China, a country with the highest number of primitive human sites in the world, has not only preserved the most abundant materials related to the origin of human beings but also had a relatively complete evolutionary progress without serious damage.
1 旧石器时代的早期人类 Early humans in the Paleolithic Period
In the early Paleolithic Period (about 250,000 to 2 million years ago), the ancient ancestors of humans were scattered in a vast area covering Yunnan, Sichuan, Shanxi, Shaanxi, Henan, Hebei, Jiangsu, Anhui, Hubei, Guizhou, Inner Mongolia, Liaoning and Beijing. Several hundred sites of the late Paleolithic Period, dating to about 10,000 to 40,000 years ago, have been found across China.
The process from Yuanmou Man to Peking Man to Upper Cave Man outlined the evolution of early humans in China.
Yuanmou Man, dating back to 1.7 million years ago, was named after Yuanmou, Yunnan, the site where the fossils were discovered. Fossils of two teeth of ancient humans and some stone instruments processed by manpower were unearthed, and lots of coal dust and burned bones were found in relevant clay layers, too. Yuanmou Man is believed to be the earliest human beings so far confirmed within Chinese territory.
Archeological study shows that Peking Man started to live in Zhoukoudian about 700,000 years ago and lived there for about 500,000 years. More than 17,000 pieces of stoneware for picking and hunting, including choppers, scrapers and arrowheads, were unearthed from the area. The 6 m-thick ash layer is the vestige of Peking Man's application of natural fire, which shows that they were able to use fire to cook food, give light, keep themselves warm and drive away beasts, and had mastered the skills of controlling fire.
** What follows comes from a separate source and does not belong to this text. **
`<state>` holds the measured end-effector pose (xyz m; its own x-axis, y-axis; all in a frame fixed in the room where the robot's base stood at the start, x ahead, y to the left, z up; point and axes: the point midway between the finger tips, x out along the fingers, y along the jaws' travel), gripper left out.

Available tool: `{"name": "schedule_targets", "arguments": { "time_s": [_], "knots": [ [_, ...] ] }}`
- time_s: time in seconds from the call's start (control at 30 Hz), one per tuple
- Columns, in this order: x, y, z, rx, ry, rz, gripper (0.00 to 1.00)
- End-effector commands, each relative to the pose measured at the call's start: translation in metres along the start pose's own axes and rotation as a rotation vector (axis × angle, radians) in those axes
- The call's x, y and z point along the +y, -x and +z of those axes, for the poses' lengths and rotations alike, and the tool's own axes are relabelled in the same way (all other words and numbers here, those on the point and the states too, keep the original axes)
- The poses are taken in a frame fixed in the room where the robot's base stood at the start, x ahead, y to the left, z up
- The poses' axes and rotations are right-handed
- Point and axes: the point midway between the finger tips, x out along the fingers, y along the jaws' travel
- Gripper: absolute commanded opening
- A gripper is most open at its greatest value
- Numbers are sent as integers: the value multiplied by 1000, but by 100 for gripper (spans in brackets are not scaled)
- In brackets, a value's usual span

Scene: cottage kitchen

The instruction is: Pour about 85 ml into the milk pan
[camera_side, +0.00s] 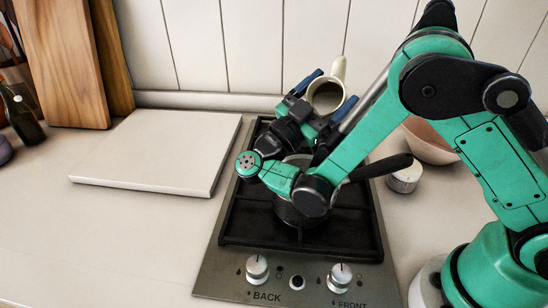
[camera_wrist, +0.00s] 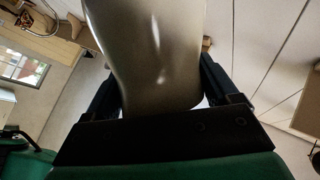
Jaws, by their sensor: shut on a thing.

The ability to make and use instruments is an important marker to differentiate human beings from apes.
The usage of fire and eating cooked food helped the physical and mental growth of the primitive humans. Peking Man, while retaining some physical features of apes, could walk upright and had a brain capacity much higher than the ape's, about 76 percent of that of modern humans.
In the caves at the top of Longgu Mountain, the site of Upper Cave Man living about 18,000 years ago was discovered. In addition to three pieces of human skulls and some skeleton fossils, bone needles processed through scratching, cutting, grinding and drilling, and holed stone pearls, clam shells and beast tusks and other adornments were unearthed at the site. These indicated that the Upper Cave Man had mastered the skill of drilling wood to make fire. Manmade fire is deemed to be the beginning of human history. Upper Cave Man had nearly the equivalent brain capacity of modern human beings, as well as a similar physique and appearance.
About 10,000 years ago, the Chinese ancestors entered into the Neolithic Period. Most regions were in the prosperous phase of the Neolithic Period about 7,000 years ago. Above 7,000 discovered culture sites, centered around the valleys of the Yangtze River and the Yellow River, are spread over a vast area. Banpo Site of the Yangshao Culture (dating to about 5,000 to 7,000 years ago) and Hemudu Site of the Hemudu Culture (about 5,300 to 7,000 years ago) are representative of the early Neolithic Period, while Longshan Culture (about 4,000 to 4,500 years ago) is a typical site of the late Neolithic Period.
Banpo Site of the Yellow River basin, located in Banpo village of Xi' an, Shaanxi, dates back 6,000 years and covers around 50,000 sq m. The houses where the Banpo men lived were mostly half-buried caves built with wood, branches or grass, in which there were clay-made cookers and heatable brick bed. More than 200 silos were used to reserve food. Tools and bones were excavated from the site. So were colorful porcelains with patterns of humans, animals and geometry.
The Hemudu Site, located in Hemudu Village, Yuyao, Zhejiang, has a history of around 7,000 years and is representative of the Yangtze River basins. The stilt style of architecture that the Hemudu men created has for thousands of years been a major architectural form adopted in the areas south of the Yangtze.
In the Neolithic Period, Chinese ancestors widely used stone-made axes, spades, hoes, knives, millstones and other ground stone tools. They also planted millets, rice, cabbage, mustard and other crops, and raised pigs, dogs, oxen, goats, chicken and other livestock.
Xi' an Banpo Site and Lintong Jiangzhai Site of Yangshao Culture have a public activity place in the central area with small residential rooms around it. Kilns for baking pottery are located near the residential quarters. A moat for protection has been excavated around the village. The public tombs are situated outside the village. The Niuheliang Site of Hongshan Culture has a temple to a goddess and a large altar. These sites indicate the existence at that time of the clan, a kin-based community with families as basic components. A tribe normally consisted of a few clans.
From picking, fishing and hunting to primitive agriculture and livestock husbandry and the resulting settlement and clan society, the profound reform of productivity, production mode and social structure promoted cultural leaps, the blooming of talent and prosperous inventions in this heroic age.